● **Exercise objective**
From the records below, copy out exactly the lines from the one containing "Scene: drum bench" to the one containing "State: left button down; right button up", both included. Add nothing else.

● **Source data**
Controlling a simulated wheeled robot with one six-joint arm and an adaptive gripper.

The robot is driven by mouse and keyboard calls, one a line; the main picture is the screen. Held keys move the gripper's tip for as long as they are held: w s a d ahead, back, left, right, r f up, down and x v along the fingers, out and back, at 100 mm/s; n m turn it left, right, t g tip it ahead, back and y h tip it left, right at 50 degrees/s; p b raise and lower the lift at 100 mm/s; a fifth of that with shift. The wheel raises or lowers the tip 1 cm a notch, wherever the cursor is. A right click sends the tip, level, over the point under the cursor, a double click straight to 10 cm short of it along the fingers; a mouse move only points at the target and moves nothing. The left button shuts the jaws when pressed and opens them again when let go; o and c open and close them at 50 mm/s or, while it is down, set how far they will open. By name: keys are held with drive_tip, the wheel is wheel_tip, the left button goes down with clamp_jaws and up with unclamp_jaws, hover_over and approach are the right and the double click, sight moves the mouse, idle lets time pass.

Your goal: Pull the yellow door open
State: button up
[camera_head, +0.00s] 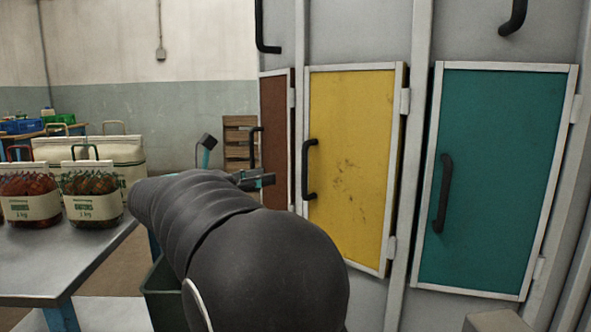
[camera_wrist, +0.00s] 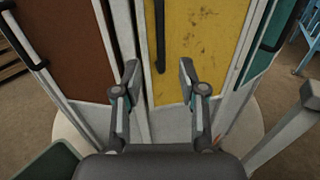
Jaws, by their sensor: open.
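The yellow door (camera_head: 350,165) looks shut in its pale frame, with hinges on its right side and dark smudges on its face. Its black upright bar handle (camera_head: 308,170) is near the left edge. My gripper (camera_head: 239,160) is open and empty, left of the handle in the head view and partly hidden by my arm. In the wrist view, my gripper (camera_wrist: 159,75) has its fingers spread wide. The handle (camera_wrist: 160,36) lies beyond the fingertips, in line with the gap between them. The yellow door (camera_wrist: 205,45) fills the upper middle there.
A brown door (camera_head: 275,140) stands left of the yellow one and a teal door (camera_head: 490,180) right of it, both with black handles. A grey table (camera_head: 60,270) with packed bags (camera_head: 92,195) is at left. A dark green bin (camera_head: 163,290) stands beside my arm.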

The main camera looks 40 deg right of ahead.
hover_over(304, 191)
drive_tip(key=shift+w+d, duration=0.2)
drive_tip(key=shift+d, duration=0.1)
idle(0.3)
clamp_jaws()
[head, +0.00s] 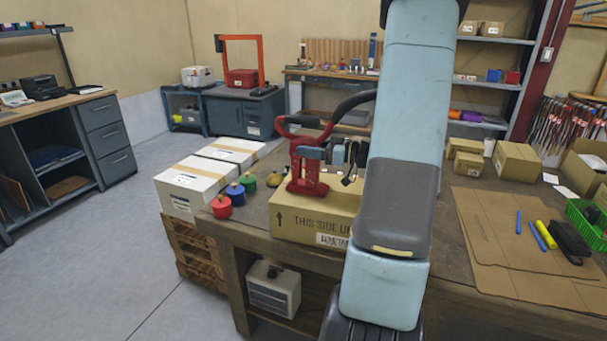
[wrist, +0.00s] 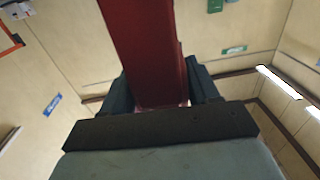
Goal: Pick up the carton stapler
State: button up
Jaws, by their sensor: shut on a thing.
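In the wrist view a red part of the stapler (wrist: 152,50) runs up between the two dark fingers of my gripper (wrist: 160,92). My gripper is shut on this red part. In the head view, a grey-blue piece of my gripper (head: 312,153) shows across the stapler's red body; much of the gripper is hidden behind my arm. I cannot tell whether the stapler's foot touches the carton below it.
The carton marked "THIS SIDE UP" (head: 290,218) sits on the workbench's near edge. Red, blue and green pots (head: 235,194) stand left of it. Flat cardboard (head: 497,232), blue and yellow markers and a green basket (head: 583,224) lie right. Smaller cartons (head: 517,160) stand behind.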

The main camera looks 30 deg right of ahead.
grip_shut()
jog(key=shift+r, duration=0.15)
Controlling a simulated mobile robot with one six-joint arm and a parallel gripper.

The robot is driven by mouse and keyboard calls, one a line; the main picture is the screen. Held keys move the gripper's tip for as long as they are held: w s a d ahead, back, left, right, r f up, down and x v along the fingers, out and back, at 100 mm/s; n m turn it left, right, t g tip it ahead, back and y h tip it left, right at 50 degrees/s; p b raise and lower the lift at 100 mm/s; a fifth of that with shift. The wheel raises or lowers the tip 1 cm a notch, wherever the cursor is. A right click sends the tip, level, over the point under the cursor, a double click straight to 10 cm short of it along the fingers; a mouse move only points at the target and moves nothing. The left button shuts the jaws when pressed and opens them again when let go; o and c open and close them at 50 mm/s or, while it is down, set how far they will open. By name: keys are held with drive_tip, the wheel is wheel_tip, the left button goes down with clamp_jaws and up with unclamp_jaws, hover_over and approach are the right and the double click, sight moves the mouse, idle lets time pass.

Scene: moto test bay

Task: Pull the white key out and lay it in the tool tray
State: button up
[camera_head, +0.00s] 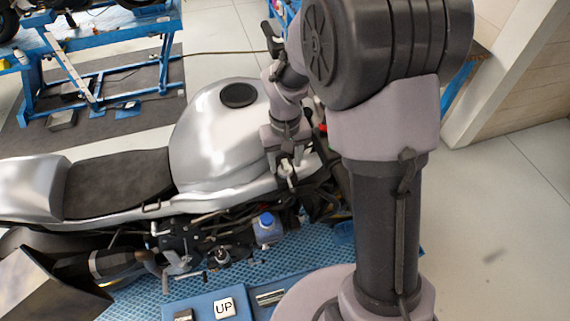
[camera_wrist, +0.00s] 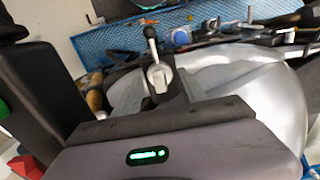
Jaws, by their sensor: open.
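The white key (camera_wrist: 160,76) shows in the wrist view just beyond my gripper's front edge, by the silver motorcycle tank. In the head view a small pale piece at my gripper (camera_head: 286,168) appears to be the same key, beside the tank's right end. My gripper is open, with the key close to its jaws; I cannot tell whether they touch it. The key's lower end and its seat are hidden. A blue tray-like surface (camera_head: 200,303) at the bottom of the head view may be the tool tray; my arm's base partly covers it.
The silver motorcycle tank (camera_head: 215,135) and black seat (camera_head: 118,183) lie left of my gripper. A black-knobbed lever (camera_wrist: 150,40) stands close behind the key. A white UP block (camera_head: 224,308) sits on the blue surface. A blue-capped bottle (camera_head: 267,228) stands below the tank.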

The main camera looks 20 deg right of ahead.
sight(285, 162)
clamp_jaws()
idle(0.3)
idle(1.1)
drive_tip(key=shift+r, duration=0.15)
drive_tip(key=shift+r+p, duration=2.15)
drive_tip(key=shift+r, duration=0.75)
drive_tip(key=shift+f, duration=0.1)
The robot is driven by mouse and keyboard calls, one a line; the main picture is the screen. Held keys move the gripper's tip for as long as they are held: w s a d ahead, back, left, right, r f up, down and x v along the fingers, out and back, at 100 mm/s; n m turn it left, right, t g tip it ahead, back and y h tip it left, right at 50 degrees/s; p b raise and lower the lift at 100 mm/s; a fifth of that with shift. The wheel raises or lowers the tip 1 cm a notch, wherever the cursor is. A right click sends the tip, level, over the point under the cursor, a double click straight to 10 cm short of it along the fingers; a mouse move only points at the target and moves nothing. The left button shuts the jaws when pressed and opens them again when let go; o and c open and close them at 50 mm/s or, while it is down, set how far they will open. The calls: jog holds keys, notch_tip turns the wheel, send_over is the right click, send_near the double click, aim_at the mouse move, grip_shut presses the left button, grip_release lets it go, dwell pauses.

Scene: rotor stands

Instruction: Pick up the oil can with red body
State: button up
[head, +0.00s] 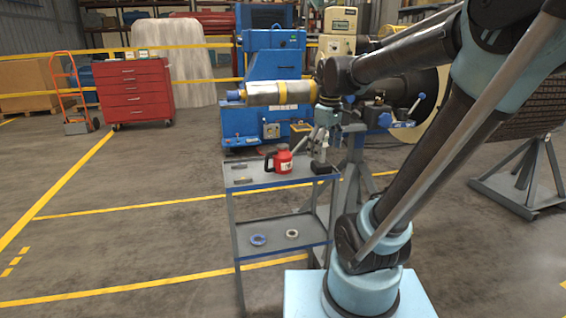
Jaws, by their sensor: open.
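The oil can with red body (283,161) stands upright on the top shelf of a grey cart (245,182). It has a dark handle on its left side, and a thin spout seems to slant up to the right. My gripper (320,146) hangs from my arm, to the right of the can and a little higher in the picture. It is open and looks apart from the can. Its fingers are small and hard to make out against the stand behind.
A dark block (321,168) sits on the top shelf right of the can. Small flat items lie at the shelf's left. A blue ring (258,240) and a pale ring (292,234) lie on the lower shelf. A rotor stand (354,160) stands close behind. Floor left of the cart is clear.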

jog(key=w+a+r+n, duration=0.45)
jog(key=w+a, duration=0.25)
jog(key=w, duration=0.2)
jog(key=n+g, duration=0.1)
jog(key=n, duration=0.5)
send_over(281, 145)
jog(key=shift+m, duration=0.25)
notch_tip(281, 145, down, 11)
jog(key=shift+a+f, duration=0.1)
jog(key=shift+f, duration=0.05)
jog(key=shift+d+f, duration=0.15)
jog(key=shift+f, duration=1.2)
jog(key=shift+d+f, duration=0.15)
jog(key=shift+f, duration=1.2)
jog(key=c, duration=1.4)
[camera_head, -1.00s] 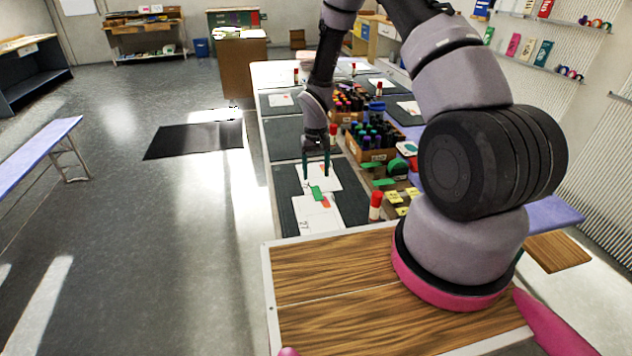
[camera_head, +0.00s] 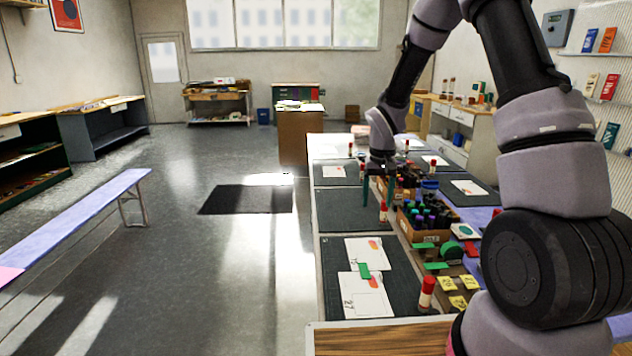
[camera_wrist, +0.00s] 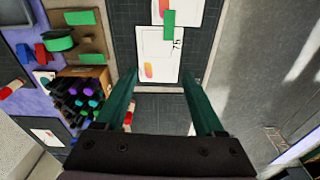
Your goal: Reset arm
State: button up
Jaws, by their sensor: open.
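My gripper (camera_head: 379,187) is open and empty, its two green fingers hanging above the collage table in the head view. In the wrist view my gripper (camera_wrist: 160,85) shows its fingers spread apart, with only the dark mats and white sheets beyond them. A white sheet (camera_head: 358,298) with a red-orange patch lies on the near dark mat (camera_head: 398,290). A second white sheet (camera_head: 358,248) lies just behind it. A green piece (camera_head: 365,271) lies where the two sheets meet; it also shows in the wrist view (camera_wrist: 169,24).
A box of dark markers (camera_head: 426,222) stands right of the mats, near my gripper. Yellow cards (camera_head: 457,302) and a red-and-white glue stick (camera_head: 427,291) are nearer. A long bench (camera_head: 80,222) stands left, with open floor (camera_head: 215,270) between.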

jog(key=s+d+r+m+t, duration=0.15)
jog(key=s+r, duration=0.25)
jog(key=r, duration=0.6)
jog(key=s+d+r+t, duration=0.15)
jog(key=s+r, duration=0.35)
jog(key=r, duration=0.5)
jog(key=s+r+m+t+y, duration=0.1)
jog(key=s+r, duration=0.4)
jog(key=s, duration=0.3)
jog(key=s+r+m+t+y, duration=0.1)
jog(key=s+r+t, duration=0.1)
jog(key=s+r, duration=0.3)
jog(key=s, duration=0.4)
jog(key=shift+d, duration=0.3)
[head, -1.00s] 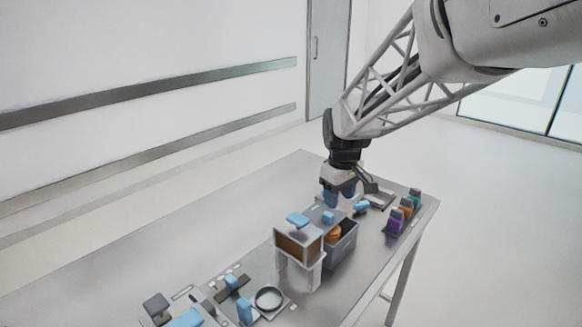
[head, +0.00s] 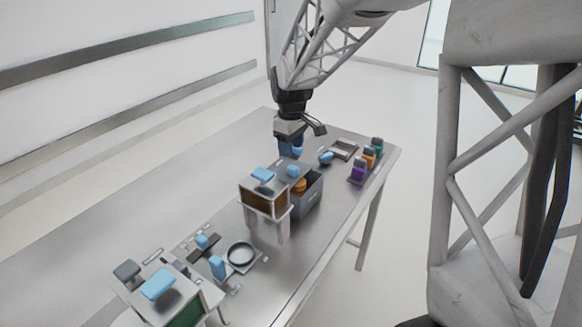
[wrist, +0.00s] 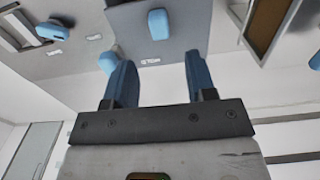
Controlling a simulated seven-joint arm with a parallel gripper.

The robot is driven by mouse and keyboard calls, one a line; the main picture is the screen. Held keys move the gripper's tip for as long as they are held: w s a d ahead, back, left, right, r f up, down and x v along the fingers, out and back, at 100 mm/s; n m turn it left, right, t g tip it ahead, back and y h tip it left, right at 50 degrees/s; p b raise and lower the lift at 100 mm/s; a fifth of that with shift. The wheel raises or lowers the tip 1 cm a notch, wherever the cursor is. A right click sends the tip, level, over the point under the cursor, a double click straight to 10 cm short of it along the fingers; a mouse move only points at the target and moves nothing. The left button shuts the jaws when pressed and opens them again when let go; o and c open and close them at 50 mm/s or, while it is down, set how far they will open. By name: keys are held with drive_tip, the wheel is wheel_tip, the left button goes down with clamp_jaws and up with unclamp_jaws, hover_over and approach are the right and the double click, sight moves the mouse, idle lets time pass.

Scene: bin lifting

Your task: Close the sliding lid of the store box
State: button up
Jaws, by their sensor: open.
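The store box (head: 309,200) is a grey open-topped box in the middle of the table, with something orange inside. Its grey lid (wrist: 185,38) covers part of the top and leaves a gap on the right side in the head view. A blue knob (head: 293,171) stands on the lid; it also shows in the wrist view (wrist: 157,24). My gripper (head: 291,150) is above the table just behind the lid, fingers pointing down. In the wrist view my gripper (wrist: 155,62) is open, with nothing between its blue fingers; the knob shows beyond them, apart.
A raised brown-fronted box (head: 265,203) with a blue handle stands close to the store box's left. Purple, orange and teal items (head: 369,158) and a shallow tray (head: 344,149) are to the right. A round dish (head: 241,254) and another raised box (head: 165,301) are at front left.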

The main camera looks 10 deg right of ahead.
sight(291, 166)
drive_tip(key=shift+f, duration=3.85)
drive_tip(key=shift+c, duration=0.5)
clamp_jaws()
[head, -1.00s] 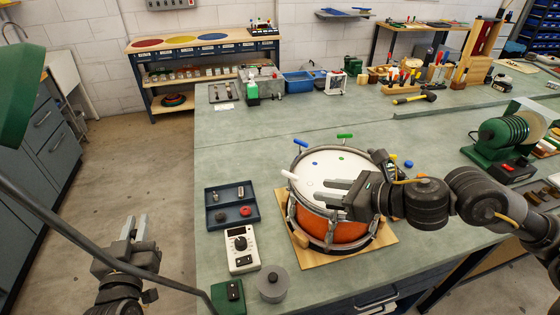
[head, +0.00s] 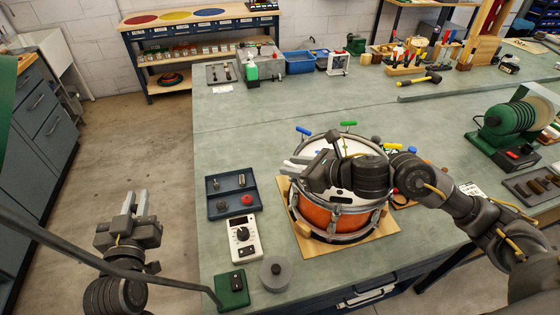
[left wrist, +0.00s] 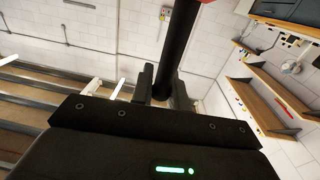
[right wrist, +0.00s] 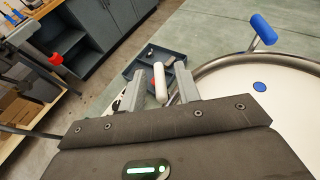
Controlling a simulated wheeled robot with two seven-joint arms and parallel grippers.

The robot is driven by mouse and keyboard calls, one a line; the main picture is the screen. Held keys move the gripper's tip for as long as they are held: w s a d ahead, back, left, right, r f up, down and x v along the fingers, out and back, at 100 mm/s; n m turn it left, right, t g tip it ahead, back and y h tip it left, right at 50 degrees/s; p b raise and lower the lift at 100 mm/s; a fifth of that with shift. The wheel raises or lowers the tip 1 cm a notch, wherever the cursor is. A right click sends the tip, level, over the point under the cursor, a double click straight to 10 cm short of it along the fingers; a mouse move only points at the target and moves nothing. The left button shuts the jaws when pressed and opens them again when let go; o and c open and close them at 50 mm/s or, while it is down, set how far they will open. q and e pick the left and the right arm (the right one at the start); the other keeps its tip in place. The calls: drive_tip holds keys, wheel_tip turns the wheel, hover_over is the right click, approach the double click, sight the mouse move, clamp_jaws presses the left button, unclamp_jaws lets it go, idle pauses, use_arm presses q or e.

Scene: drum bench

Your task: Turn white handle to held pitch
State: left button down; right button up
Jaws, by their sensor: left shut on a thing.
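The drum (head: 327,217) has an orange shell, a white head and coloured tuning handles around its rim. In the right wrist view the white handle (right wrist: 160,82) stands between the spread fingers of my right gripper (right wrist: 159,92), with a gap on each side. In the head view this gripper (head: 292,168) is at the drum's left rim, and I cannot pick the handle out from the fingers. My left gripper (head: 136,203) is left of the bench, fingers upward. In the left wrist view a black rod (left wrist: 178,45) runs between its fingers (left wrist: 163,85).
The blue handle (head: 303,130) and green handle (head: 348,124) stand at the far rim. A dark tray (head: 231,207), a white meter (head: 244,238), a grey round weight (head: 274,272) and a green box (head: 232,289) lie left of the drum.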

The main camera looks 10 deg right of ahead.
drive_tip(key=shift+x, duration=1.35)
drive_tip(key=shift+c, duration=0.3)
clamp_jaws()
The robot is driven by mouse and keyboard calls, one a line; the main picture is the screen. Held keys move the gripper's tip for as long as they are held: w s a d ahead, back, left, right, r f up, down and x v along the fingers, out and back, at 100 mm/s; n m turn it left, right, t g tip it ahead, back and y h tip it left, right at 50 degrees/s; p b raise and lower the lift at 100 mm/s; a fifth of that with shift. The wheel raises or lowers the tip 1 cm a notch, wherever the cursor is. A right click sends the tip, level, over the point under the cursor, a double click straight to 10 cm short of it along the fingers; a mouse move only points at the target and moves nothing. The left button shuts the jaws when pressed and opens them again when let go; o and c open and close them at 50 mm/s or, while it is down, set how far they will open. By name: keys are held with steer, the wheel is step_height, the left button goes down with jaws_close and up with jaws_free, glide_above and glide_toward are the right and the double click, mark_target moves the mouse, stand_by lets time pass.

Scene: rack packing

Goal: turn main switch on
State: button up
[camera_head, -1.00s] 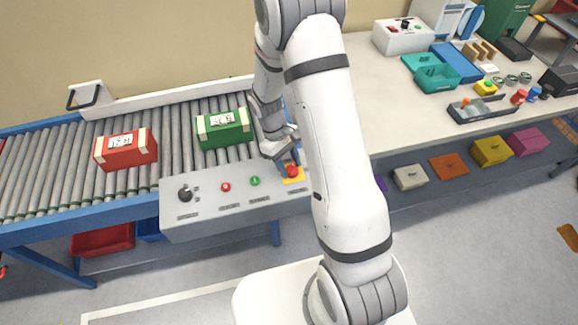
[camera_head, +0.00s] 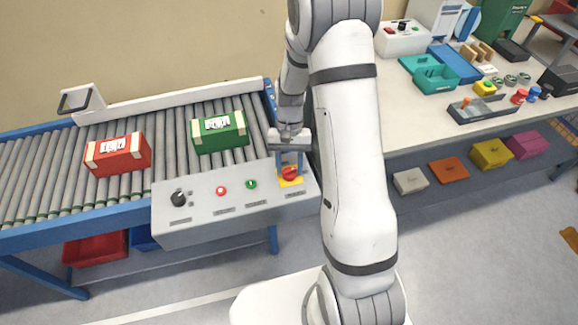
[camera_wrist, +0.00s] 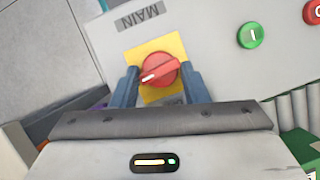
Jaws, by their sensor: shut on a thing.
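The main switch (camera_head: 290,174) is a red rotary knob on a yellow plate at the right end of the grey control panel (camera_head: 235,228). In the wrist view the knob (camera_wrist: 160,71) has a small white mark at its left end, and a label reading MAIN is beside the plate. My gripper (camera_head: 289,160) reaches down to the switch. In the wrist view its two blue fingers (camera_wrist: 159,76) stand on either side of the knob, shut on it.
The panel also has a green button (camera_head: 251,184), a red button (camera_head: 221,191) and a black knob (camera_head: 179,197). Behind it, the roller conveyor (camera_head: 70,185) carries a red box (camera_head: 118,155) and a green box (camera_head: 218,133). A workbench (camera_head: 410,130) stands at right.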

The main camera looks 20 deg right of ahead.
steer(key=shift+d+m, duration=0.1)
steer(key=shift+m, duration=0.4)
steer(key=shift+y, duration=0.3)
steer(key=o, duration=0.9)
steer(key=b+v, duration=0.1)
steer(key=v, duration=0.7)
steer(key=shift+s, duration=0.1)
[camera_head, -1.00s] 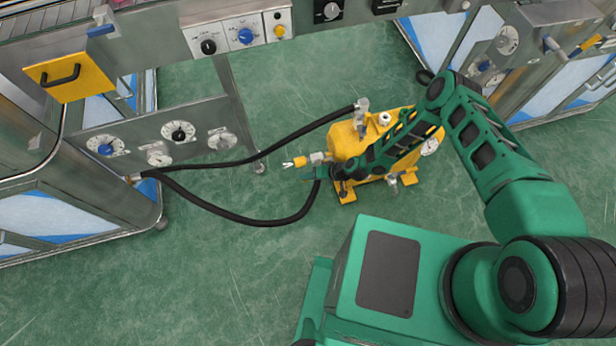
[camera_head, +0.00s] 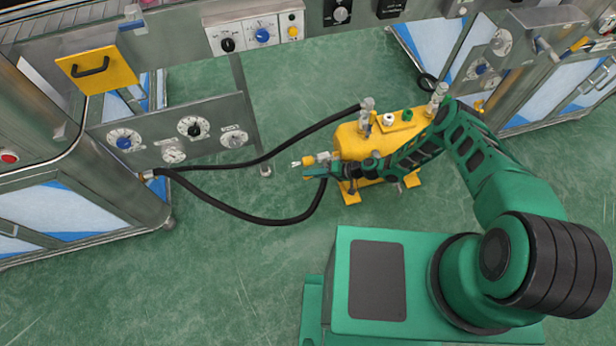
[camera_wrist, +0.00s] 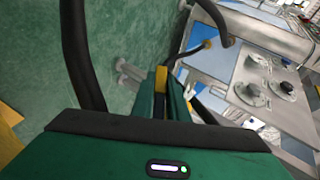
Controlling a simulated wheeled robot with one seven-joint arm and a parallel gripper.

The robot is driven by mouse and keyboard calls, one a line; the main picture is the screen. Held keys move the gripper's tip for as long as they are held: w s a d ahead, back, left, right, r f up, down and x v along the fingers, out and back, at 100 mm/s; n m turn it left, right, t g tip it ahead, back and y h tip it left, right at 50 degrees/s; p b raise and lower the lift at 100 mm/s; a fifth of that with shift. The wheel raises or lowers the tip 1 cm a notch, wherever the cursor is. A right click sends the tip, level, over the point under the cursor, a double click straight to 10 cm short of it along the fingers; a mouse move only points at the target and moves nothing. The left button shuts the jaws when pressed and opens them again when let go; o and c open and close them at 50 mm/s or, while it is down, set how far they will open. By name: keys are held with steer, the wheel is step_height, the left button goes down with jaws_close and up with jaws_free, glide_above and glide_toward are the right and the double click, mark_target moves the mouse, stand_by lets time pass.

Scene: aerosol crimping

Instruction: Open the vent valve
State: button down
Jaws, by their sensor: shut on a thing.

● **Complete answer**
Scene: drum bench

Your task: Turn white handle to held pitch
State: left button down; right button up

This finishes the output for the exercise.